The path to victory for any statewide Republican candidate is simple, because Bob Ehrlich did this in 2002 – roll up huge margins in the rural areas and hold your own in the I-95 corridor. Ehrlich won several rural counties with over 70% of the vote in 2002, and got 24%, 38%, and 23% in Baltimore City, Montgomery County, and Prince George’s County, respectively. When that formula didn’t happen in 2006, he lost.

Granted, demographic changes and other factors may not allow Larry Hogan to pick up 65% of the vote in Anne Arundel County, 61% in Baltimore County, or 56% in Charles County, but it’s possible he does slightly better in Prince George’s and may hold some of those other areas. Turnout is key, and we know the media will do its utmost to paint Anthony Brown as anything other than an incompetent administrator and uninspiring candidate – as the natural successor to Martin O’Malley, who has done a wonderful job further transforming this state into a liberal’s Utopian dream at the expense of working Maryland families, one would have expected Brown to have picked up at least 60% of the Democratic primary vote.

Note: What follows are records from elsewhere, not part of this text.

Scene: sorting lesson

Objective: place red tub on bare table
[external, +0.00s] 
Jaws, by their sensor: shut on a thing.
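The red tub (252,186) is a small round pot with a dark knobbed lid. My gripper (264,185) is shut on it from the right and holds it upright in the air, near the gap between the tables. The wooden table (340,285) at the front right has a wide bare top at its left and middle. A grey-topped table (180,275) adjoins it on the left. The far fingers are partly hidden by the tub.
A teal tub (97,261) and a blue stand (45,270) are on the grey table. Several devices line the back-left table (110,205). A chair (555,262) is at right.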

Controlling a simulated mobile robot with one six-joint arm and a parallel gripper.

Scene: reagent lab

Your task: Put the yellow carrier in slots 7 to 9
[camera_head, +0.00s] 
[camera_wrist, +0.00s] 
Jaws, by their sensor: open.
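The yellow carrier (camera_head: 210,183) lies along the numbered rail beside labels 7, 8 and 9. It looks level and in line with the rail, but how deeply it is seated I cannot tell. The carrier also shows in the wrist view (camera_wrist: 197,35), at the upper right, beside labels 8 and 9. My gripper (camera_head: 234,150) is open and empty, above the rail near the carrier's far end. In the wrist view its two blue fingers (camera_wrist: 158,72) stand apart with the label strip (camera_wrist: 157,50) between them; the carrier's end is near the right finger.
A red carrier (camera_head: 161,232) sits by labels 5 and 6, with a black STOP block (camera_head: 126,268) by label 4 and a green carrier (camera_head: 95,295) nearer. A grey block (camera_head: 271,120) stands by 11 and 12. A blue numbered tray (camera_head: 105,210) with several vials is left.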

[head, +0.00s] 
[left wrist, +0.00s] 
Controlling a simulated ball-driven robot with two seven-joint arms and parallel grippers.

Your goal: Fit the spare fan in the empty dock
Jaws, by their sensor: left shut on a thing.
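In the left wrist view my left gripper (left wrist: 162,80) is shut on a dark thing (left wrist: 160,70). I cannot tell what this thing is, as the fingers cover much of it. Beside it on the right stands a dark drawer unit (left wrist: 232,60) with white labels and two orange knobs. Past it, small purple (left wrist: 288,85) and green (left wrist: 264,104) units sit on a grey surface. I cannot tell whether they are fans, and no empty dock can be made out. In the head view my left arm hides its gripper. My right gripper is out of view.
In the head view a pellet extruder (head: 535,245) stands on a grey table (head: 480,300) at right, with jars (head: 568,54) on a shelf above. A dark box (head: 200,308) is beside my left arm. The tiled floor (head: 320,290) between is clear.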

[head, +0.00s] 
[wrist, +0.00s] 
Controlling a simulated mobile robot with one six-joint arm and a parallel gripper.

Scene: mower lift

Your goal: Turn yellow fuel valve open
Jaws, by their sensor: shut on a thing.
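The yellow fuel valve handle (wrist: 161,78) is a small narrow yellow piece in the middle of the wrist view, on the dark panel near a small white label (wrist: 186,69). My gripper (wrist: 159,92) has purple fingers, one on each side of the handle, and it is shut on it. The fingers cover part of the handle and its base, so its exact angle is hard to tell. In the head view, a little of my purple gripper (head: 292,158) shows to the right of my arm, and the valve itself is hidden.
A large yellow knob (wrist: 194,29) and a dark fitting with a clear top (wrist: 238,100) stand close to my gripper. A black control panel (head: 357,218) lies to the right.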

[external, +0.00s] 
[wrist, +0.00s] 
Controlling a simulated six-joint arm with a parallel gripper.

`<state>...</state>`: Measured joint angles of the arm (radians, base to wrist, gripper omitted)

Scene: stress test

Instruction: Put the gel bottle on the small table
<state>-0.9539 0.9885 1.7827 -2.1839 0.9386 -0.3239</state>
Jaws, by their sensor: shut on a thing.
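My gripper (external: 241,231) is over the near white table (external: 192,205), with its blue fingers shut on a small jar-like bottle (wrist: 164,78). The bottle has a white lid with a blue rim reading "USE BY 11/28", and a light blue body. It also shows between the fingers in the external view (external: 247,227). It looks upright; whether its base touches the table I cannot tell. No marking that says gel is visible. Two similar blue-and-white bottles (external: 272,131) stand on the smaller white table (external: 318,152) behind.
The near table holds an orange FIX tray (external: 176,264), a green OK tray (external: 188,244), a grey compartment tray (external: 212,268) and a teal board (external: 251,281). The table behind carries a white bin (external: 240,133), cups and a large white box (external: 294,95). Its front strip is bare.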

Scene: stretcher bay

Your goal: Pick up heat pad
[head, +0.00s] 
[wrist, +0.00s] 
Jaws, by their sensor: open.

Yet you can bet your bottom dollar that even the most diehard Mizeur and Gansler supporters may hold their nose but will still push that spot on the screen next to Anthony Brown’s name. They may have several points of contention with Brown on key issues, but the other side will push those aside to maintain power.

Perhaps Natalie Tennant over in West Virginia had misgivings for a moment about inviting Elizabeth Warren for a fundraiser, but she realized that there is a segment of her would-be supporters who would gladly contribute more to her campaign to meet Senator Warren, despite the fact they are on opposite sides of a particular issue. To Warren, the end goal of holding that seat in her party’s hands and maintaining a Democrat-controlled Senate was more important than conformity with the one place where Tennant may go against leftist orthodoxy.

If we’re to upset the apple cart here in Maryland, we have to deal with the obvious flaws in Larry Hogan’s philosophy and platform at the most opportune time – when he takes office.

The great debate

Last night (because by the time I finish this it will be Sunday) the four Republican gubernatorial candidates got together at Salisbury University to discuss their vision for the state, an event which was televised locally and will be made available statewide at a future time.

With only one hour to discuss issues, a 2-minute time limit on answers, and questions written by the local Chamber of Commerce – the event was moderated by their executive director, Ernie Colburn – the questions were somewhat predictable given the bread and butter of these campaigns deals with their perception of the state’s sluggish economy. The time constraints only allowed for five questions after a two-minute opening statement and prior to a 70-second close. The five questions had to do with the tax increases and structural deficit, creating a business-friendly tax code, addressing the challenges in attracting jobs, a seat at the table for the Eastern Shore, and restoring highway user funds. I would have liked one more directly addressing agriculture, but we didn’t get the opportunity to write the questions.

One other weakness with the format of the debate is that the candidates were placed in alphabetical order, which is fine, but initial responses were not properly rotated. Charles Lollar either answered questions first or last, as did David Craig, while Ron George and Larry Hogan had the benefit of hearing at least one answer. In this narrative, I will discuss the candidates in order of their opening statement, which happens to be alphabetical order beginning with the Harford County Executive.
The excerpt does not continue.